------ Data supplied ------

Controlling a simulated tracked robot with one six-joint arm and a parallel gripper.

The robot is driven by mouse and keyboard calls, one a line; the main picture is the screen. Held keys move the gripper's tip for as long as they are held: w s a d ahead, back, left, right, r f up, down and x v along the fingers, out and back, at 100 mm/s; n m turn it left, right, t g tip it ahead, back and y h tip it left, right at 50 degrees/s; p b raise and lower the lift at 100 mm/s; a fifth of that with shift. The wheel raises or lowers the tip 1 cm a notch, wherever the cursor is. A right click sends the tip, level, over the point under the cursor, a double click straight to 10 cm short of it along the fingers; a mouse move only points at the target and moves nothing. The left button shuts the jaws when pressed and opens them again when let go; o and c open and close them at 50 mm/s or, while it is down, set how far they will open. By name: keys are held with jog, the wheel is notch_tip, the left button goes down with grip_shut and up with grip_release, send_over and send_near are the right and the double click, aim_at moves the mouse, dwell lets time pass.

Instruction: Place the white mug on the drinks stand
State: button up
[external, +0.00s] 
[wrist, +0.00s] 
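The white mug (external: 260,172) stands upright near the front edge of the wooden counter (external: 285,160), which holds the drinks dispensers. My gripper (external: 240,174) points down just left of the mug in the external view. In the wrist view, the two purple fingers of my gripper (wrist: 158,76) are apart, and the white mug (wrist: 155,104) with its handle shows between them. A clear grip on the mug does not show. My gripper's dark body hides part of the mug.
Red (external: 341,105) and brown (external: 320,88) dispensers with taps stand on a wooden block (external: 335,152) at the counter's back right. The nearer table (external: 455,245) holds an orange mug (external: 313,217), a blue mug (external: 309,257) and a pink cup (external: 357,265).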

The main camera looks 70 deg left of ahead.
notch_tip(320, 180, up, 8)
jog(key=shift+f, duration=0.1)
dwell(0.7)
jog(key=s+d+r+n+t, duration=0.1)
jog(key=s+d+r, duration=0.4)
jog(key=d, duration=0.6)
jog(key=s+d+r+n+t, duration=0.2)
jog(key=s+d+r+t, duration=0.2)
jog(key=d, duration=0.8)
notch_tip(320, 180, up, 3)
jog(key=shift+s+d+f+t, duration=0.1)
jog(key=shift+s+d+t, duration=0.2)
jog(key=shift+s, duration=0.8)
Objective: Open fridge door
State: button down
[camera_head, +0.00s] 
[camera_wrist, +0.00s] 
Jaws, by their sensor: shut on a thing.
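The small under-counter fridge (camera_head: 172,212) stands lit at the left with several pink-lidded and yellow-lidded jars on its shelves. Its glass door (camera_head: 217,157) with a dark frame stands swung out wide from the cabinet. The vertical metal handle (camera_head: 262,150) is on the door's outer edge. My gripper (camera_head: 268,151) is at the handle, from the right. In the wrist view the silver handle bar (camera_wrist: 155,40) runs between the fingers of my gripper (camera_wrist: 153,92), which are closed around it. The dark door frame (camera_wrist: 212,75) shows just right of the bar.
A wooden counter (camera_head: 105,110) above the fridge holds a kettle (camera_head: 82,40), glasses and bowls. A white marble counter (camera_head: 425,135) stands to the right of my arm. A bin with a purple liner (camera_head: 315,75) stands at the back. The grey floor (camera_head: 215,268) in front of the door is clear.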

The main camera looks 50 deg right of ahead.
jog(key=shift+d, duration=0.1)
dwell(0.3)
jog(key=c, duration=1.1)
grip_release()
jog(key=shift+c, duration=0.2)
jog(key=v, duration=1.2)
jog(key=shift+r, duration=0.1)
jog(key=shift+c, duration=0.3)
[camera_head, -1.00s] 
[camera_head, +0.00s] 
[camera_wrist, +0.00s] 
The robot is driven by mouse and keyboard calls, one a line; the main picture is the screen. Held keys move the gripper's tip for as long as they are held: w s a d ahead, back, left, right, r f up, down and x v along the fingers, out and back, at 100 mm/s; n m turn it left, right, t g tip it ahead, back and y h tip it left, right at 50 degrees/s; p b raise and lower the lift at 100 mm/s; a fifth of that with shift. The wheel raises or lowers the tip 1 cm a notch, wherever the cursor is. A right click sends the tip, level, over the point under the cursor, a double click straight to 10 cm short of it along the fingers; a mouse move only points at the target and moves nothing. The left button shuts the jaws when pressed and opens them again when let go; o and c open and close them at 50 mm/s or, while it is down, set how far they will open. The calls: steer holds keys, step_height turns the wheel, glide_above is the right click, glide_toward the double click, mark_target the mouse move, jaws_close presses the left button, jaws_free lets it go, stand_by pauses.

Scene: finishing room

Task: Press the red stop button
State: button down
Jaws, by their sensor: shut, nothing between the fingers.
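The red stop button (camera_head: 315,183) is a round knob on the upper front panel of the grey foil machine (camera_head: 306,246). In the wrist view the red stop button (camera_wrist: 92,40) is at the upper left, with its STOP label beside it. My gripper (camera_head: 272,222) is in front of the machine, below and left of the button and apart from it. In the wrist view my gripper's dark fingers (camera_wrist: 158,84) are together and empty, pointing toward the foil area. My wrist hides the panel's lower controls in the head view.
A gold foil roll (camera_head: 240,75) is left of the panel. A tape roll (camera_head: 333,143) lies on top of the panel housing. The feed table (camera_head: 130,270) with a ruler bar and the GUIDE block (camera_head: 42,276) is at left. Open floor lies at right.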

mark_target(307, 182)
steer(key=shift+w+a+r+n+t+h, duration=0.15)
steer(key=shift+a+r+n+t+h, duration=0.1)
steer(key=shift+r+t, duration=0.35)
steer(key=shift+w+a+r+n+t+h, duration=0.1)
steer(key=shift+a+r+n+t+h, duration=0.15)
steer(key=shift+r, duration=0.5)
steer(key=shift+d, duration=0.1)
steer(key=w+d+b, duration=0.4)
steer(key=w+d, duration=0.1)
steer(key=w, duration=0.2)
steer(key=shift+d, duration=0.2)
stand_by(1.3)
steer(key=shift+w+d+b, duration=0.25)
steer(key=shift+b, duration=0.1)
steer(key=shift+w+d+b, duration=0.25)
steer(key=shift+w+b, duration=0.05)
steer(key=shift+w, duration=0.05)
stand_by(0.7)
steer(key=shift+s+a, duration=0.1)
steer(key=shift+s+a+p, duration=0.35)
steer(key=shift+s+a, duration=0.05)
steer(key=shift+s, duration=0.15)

------

* [The exercise]:
Print all of the data exactly as it was given.

* [Answer to the exercise]:
Controlling a simulated tracked robot with one six-joint arm and a parallel gripper.

The robot is driven by mouse and keyboard calls, one a line; the main picture is the screen. Held keys move the gripper's tip for as long as they are held: w s a d ahead, back, left, right, r f up, down and x v along the fingers, out and back, at 100 mm/s; n m turn it left, right, t g tip it ahead, back and y h tip it left, right at 50 degrees/s; p b raise and lower the lift at 100 mm/s; a fifth of that with shift. The wheel raises or lowers the tip 1 cm a notch, wherever the cursor is. A right click sends the tip, level, over the point under the cursor, a double click straight to 10 cm short of it along the fingers; a mouse move only points at the target and moves nothing. The left button shuts the jaws when pressed and opens them again when let go; o and c open and close them at 50 mm/s or, while it is down, set how far they will open. By name: keys are held with jog, the wheel is notch_tip, the left button goes down with grip_shut and up with grip_release, send_over and send_near are the right and the double click, aim_at moves the mouse, dwell lets time pass.

Instruction: Place the white mug on the drinks stand
State: button up
[external, +0.00s] 
[wrist, +0.00s] 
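The white mug (external: 260,172) stands upright near the front edge of the wooden counter (external: 285,160), which holds the drinks dispensers. My gripper (external: 240,174) points down just left of the mug in the external view. In the wrist view, the two purple fingers of my gripper (wrist: 158,76) are apart, and the white mug (wrist: 155,104) with its handle shows between them. A clear grip on the mug does not show. My gripper's dark body hides part of the mug.
Red (external: 341,105) and brown (external: 320,88) dispensers with taps stand on a wooden block (external: 335,152) at the counter's back right. The nearer table (external: 455,245) holds an orange mug (external: 313,217), a blue mug (external: 309,257) and a pink cup (external: 357,265).

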The main camera looks 70 deg left of ahead.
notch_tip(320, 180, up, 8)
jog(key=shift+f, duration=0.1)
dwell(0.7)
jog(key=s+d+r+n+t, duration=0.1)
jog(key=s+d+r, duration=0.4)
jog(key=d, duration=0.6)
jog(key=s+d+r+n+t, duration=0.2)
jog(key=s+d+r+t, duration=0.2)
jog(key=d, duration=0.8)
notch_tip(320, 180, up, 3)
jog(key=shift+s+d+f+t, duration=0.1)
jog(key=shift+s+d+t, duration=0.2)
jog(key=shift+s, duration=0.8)
Objective: Open fridge door
State: button down
[camera_head, +0.00s] 
[camera_wrist, +0.00s] 
Jaws, by their sensor: shut on a thing.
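The small under-counter fridge (camera_head: 172,212) stands lit at the left with several pink-lidded and yellow-lidded jars on its shelves. Its glass door (camera_head: 217,157) with a dark frame stands swung out wide from the cabinet. The vertical metal handle (camera_head: 262,150) is on the door's outer edge. My gripper (camera_head: 268,151) is at the handle, from the right. In the wrist view the silver handle bar (camera_wrist: 155,40) runs between the fingers of my gripper (camera_wrist: 153,92), which are closed around it. The dark door frame (camera_wrist: 212,75) shows just right of the bar.
A wooden counter (camera_head: 105,110) above the fridge holds a kettle (camera_head: 82,40), glasses and bowls. A white marble counter (camera_head: 425,135) stands to the right of my arm. A bin with a purple liner (camera_head: 315,75) stands at the back. The grey floor (camera_head: 215,268) in front of the door is clear.

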The main camera looks 50 deg right of ahead.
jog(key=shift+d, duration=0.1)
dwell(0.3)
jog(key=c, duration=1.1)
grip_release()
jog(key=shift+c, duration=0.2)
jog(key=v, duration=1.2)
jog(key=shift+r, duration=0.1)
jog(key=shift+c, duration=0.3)
[camera_head, -1.00s] 
[camera_head, +0.00s] 
[camera_wrist, +0.00s] 
The robot is driven by mouse and keyboard calls, one a line; the main picture is the screen. Held keys move the gripper's tip for as long as they are held: w s a d ahead, back, left, right, r f up, down and x v along the fingers, out and back, at 100 mm/s; n m turn it left, right, t g tip it ahead, back and y h tip it left, right at 50 degrees/s; p b raise and lower the lift at 100 mm/s; a fifth of that with shift. The wheel raises or lowers the tip 1 cm a notch, wherever the cursor is. A right click sends the tip, level, over the point under the cursor, a double click straight to 10 cm short of it along the fingers; a mouse move only points at the target and moves nothing. The left button shuts the jaws when pressed and opens them again when let go; o and c open and close them at 50 mm/s or, while it is down, set how far they will open. The calls: steer holds keys, step_height turns the wheel, glide_above is the right click, glide_toward the double click, mark_target the mouse move, jaws_close presses the left button, jaws_free lets it go, stand_by pauses.

Scene: finishing room

Task: Press the red stop button
State: button down
Jaws, by their sensor: shut, nothing between the fingers.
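The red stop button (camera_head: 315,183) is a round knob on the upper front panel of the grey foil machine (camera_head: 306,246). In the wrist view the red stop button (camera_wrist: 92,40) is at the upper left, with its STOP label beside it. My gripper (camera_head: 272,222) is in front of the machine, below and left of the button and apart from it. In the wrist view my gripper's dark fingers (camera_wrist: 158,84) are together and empty, pointing toward the foil area. My wrist hides the panel's lower controls in the head view.
A gold foil roll (camera_head: 240,75) is left of the panel. A tape roll (camera_head: 333,143) lies on top of the panel housing. The feed table (camera_head: 130,270) with a ruler bar and the GUIDE block (camera_head: 42,276) is at left. Open floor lies at right.

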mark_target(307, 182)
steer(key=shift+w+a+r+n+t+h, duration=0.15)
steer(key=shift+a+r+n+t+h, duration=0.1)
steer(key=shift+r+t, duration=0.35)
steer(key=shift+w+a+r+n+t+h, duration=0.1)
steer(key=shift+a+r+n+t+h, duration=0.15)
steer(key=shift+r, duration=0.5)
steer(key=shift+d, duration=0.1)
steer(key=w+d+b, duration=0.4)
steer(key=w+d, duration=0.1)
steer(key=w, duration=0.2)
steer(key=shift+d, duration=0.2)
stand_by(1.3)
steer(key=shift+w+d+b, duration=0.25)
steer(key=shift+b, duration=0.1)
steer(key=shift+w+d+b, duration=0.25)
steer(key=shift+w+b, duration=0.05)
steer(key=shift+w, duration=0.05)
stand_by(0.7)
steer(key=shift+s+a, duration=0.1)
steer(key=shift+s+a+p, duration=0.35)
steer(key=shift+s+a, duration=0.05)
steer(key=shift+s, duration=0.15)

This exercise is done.